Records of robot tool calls
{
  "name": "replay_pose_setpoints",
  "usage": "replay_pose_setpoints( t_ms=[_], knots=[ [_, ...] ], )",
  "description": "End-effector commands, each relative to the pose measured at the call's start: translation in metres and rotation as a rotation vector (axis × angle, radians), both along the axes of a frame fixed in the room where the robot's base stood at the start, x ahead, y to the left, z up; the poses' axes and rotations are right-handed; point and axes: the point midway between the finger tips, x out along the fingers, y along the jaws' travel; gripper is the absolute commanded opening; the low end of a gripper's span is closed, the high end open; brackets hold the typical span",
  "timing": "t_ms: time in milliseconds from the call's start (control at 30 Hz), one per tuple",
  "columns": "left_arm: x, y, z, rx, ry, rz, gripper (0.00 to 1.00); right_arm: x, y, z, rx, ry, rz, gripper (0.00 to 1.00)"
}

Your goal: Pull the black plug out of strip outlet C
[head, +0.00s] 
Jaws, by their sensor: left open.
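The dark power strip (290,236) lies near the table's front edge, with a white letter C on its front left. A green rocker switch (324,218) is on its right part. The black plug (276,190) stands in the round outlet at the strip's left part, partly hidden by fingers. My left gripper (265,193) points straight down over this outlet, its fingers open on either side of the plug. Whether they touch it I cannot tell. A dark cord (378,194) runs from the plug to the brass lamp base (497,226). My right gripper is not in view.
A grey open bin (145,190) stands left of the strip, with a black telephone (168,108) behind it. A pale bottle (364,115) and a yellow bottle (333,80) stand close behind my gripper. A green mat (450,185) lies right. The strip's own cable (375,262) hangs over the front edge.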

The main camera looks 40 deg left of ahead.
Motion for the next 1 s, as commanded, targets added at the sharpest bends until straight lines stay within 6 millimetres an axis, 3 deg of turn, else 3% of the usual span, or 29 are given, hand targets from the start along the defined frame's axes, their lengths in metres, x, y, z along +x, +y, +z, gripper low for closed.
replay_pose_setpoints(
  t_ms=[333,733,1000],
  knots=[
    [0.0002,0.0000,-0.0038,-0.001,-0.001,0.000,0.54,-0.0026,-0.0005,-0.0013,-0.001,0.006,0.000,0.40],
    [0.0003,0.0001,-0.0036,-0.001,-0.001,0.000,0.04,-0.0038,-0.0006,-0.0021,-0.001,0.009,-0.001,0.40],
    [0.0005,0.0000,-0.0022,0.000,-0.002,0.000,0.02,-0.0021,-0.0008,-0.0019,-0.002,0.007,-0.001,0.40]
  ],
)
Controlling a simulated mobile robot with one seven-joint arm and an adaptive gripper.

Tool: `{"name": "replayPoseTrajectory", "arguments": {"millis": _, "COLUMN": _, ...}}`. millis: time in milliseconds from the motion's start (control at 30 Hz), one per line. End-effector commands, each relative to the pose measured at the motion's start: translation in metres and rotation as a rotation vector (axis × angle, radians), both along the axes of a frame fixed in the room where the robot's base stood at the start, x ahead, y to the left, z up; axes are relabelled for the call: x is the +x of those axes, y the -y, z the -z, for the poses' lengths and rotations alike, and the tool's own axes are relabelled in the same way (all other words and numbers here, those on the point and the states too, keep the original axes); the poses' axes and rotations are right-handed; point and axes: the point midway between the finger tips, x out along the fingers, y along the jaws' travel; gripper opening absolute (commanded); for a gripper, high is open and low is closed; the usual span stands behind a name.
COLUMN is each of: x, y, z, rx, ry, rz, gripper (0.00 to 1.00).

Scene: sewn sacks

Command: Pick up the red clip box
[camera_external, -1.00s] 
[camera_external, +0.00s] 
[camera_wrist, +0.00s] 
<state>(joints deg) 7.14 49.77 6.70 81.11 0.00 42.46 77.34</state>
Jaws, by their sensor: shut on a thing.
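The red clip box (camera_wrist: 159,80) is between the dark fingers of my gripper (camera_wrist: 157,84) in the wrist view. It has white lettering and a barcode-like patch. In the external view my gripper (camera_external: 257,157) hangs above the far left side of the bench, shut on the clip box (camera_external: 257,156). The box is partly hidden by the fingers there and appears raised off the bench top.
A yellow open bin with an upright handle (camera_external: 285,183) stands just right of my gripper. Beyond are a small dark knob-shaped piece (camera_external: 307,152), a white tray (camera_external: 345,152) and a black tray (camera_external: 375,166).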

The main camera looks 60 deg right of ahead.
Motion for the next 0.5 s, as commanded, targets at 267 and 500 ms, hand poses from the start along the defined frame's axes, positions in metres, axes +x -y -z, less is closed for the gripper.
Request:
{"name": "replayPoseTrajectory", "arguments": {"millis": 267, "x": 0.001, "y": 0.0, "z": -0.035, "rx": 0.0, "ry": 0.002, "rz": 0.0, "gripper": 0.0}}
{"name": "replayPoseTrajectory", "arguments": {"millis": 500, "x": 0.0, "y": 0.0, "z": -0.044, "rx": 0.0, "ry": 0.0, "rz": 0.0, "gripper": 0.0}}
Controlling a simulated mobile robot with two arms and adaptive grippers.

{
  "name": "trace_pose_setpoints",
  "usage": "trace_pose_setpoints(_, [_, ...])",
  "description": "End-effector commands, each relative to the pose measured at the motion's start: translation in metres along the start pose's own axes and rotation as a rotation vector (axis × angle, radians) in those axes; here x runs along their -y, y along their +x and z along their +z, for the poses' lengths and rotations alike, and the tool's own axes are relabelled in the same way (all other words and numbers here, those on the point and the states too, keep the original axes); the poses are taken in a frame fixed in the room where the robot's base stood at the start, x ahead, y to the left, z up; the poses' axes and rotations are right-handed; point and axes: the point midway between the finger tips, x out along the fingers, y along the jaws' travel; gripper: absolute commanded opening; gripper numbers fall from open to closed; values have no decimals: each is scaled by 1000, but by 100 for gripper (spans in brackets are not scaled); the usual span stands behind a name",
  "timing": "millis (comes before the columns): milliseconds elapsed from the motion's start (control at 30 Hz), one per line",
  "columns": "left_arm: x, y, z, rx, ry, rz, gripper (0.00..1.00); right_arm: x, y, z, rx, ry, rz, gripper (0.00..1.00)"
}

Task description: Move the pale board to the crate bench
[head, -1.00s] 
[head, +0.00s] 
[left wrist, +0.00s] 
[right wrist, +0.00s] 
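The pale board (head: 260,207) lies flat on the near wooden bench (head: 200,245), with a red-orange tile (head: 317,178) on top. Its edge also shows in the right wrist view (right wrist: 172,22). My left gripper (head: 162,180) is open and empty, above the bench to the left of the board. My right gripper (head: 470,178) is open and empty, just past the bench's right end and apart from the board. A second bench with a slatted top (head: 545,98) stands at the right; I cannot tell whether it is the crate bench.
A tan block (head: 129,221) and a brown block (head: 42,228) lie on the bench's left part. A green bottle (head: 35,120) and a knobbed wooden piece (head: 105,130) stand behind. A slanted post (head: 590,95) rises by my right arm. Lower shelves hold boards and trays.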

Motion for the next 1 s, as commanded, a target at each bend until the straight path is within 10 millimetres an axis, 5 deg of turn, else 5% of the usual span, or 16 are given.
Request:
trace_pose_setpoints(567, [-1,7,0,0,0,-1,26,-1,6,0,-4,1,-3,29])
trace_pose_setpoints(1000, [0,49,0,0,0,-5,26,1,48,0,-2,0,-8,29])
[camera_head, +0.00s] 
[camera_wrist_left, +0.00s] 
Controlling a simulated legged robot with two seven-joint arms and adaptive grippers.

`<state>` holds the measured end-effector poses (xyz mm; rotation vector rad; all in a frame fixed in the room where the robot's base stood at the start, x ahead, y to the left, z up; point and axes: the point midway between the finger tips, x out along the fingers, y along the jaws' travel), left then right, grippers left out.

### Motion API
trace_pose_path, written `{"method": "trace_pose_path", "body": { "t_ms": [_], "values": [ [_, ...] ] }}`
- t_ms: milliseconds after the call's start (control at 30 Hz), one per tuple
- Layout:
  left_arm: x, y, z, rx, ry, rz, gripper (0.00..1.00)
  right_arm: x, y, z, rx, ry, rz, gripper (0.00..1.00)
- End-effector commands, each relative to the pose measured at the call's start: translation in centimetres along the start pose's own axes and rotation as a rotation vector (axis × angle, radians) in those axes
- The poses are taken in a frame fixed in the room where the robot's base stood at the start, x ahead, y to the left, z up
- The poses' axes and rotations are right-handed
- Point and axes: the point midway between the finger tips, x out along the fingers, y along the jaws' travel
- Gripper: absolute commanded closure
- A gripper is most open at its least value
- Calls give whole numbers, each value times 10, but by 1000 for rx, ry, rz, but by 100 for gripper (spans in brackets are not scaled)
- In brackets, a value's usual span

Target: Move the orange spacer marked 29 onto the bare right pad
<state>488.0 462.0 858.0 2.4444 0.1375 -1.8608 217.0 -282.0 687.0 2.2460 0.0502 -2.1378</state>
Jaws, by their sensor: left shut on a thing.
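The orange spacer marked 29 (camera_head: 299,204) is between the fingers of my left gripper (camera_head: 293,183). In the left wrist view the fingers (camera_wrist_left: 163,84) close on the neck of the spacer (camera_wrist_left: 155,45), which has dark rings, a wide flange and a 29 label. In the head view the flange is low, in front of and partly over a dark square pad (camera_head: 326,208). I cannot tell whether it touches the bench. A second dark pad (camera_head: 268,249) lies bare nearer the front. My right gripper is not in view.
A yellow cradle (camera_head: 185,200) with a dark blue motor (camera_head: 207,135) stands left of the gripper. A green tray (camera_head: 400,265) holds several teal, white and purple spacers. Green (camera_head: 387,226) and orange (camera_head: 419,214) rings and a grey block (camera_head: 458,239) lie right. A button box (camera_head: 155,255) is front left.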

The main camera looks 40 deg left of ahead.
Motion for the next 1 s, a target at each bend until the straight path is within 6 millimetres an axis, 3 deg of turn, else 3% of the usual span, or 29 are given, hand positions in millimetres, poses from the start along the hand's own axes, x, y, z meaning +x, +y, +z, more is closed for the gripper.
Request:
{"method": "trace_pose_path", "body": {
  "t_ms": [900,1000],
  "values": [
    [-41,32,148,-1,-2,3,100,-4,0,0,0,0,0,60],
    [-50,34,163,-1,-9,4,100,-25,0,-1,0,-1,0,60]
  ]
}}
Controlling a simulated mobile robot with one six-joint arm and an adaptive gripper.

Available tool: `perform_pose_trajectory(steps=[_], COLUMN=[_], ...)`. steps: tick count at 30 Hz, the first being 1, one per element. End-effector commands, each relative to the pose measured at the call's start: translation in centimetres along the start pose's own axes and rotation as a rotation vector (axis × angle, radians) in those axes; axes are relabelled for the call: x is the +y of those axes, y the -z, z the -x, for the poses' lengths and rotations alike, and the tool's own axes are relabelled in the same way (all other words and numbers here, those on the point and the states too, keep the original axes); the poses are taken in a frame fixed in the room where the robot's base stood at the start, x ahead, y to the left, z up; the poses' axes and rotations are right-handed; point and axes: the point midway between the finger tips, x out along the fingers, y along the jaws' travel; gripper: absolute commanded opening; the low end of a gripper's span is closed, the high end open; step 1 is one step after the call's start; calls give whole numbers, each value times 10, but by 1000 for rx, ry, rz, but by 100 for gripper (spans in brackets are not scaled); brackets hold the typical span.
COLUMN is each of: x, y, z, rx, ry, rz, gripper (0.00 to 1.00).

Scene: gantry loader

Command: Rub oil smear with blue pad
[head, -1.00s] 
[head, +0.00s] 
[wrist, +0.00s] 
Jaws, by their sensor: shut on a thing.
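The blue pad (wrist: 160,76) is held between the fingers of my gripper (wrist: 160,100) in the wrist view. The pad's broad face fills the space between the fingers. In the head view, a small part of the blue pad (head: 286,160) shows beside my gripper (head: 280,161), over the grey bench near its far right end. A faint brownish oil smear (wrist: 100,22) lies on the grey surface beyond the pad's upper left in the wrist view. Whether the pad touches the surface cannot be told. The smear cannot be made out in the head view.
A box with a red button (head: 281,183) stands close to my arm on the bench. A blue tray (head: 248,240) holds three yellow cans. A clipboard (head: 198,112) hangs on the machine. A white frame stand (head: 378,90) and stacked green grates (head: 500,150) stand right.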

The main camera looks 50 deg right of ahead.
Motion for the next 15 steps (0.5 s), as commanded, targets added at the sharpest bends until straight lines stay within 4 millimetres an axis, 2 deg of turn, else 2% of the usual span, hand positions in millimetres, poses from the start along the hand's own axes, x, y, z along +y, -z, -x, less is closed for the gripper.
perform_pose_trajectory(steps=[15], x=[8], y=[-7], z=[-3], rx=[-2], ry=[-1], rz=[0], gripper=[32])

■ **What to work on**:
Of the lines above, how many include the word "looks"? Reply with the number only.

■ **Solution to this problem**:
4